Monday, 31 October 2011
Marnie: Dull or genius?
I was incredibly sceptical when I saw those two leading actors. I never could understand why Tippi Hedren was a star, I think she is plain in looks and rather boring as an actress. Sean Connery was great as James Bond (not as good as Roger Moore in my opinion), but in his other roles I have found him extremely irritating. But Marnie changed my opinion on both, and I see that they are both very good actors who gave solid performances in this thriller.
The film all in all, is very different to Hitchcock's usual style, in that there is a lot more talking rather than action, and there is very little suspense. However, the Hitchcock stamp is definitely there, igniting not as brightly as it has in his other work, but still aflame.
One of the most fascinating things I find with a Hitchcock film, is the representation of the mother figure. Whether it be in North By Northwest where the mother simply laughs at her son and gives him no support whatsoever, or here in Marnie, the mother characters in Hitchcock's films are always mocking, damaging or somewhat jeopardizing their childs chance of survival or happiness. It's interesting how this character is as consistently portrayed in the Hitchcock filmography as the cool, mysterious blonde, and if anyone knows more information on this please let me know.
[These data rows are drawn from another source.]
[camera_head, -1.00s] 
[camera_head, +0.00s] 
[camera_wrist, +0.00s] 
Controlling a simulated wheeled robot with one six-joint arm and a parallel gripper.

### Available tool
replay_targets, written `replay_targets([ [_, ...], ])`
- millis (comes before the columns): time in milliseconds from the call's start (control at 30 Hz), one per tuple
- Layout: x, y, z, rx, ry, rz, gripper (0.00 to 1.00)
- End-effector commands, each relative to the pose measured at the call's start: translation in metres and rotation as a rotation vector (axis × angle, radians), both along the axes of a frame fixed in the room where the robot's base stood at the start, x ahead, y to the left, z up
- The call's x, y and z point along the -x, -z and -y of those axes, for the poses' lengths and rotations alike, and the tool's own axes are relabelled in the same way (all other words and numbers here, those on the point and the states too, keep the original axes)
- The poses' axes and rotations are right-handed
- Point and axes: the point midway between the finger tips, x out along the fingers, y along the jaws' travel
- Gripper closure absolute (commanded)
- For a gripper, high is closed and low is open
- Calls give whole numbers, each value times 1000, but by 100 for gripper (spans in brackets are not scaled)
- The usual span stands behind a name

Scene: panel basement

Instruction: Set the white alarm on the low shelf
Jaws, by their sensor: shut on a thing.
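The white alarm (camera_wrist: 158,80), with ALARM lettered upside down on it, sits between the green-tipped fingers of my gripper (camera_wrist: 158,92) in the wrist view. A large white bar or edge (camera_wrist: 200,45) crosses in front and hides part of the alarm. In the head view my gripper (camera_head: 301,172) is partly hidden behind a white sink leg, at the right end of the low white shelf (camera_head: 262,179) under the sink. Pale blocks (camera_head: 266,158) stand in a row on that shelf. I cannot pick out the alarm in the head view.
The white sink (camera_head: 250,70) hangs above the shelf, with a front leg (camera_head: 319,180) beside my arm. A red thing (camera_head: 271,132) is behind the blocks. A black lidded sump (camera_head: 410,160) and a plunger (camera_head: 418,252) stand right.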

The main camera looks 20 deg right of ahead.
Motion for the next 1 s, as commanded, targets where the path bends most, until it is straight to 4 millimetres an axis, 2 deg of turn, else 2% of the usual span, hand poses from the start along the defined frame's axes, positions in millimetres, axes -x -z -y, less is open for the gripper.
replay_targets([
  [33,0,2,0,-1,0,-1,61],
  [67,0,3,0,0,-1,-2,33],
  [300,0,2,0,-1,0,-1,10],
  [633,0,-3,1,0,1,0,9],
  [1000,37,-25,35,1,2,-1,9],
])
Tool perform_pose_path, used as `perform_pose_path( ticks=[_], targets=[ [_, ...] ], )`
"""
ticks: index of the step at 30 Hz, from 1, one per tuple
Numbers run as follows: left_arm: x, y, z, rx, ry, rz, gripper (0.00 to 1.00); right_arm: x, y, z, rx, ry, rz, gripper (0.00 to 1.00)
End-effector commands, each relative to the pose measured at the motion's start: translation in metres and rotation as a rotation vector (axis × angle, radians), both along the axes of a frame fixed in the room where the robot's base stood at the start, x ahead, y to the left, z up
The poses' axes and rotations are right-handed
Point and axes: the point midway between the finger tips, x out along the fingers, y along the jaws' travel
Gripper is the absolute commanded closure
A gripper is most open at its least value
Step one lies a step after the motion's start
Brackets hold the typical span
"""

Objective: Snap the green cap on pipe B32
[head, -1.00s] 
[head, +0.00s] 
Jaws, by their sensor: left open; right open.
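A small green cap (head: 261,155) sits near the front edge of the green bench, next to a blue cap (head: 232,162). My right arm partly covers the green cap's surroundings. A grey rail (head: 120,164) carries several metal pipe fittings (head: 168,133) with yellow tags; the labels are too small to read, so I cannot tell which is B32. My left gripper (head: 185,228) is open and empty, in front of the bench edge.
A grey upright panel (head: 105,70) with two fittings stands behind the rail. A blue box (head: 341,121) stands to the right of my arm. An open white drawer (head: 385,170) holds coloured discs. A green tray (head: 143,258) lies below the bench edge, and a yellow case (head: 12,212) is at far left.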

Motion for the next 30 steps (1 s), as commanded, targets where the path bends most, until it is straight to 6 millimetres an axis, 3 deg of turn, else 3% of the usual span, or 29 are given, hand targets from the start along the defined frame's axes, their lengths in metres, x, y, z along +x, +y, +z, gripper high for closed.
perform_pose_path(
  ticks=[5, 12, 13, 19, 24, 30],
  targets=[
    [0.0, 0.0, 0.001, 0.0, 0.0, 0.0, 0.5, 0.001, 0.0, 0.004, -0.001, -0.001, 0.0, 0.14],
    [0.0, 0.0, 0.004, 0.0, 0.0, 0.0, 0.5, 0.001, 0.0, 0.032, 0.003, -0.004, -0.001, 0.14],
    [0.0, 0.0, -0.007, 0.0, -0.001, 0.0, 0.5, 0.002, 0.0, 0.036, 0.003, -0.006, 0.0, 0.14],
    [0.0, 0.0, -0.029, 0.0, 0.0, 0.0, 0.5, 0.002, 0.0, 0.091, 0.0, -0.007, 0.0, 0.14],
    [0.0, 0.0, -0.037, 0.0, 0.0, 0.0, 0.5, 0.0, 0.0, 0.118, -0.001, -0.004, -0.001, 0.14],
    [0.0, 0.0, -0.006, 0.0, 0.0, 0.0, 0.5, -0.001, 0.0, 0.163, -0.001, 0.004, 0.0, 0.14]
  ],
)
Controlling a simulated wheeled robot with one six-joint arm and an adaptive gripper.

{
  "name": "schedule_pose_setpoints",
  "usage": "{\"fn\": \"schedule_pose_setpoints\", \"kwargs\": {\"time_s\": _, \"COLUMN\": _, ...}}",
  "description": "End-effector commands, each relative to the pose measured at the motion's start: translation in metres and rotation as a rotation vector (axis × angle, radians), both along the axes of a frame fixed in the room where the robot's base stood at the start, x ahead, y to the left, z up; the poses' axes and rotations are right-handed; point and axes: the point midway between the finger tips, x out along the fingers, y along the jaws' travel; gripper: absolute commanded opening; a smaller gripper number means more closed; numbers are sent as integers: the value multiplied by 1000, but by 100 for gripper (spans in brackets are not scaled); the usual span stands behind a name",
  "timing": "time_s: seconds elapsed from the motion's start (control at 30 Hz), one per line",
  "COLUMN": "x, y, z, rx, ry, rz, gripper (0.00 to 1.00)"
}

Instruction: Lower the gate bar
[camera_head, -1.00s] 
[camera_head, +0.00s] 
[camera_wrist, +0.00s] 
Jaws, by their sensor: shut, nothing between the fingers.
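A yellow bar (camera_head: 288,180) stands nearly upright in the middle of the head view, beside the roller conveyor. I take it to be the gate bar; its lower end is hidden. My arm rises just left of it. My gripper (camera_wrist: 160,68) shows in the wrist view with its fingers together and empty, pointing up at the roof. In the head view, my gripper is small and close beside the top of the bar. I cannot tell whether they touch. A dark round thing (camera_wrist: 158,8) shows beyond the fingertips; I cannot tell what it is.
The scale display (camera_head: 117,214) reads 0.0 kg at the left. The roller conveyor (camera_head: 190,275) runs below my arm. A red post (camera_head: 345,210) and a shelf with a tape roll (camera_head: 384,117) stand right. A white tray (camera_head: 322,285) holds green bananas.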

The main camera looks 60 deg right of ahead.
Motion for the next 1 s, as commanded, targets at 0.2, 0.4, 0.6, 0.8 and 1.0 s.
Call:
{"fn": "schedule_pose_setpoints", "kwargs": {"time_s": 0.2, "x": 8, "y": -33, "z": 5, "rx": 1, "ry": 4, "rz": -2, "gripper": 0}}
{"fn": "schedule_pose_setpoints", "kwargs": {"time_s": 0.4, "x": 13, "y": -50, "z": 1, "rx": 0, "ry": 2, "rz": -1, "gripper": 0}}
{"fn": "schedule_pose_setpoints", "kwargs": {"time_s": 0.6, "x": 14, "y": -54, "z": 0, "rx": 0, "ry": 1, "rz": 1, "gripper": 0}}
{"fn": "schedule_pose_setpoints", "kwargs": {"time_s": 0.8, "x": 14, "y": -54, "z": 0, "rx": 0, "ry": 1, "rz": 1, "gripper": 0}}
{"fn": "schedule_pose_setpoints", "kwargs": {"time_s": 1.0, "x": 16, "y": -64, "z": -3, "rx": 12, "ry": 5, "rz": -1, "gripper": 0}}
The power of the male over the female is very prominent in this movie- from the moment Marnie robs Connery's workplace, he plays games with her- asking questions that he knows the answers to, but knows she will answer with lie. He knows everything about her, and therefore has her in his power, forcing her to marry him. However, Connery, although forcing Hedren into marriage and into performing the duties of a wife, does actually want to help her clear her psychological hatred of men and fear of the colour red.
This is one of the flaws of the movie. The effects to show Marnie's panic at the colour red, is shown merely by a red filter filling the screen, nothing more. I found this incredibly disappointing, and regarding the effects Hitchcock has pulled off in his other works regardless of the effects available at the time, Marnie's effects were a let down.
Aside from it's flaws and it's less adventurous plotline, this film is engaging, shocking, and even compelling, because it is a real mystery as to why Marnie is so traumatised, and Hitchcock truly takes us on that psychological journey with Hedren and Connery.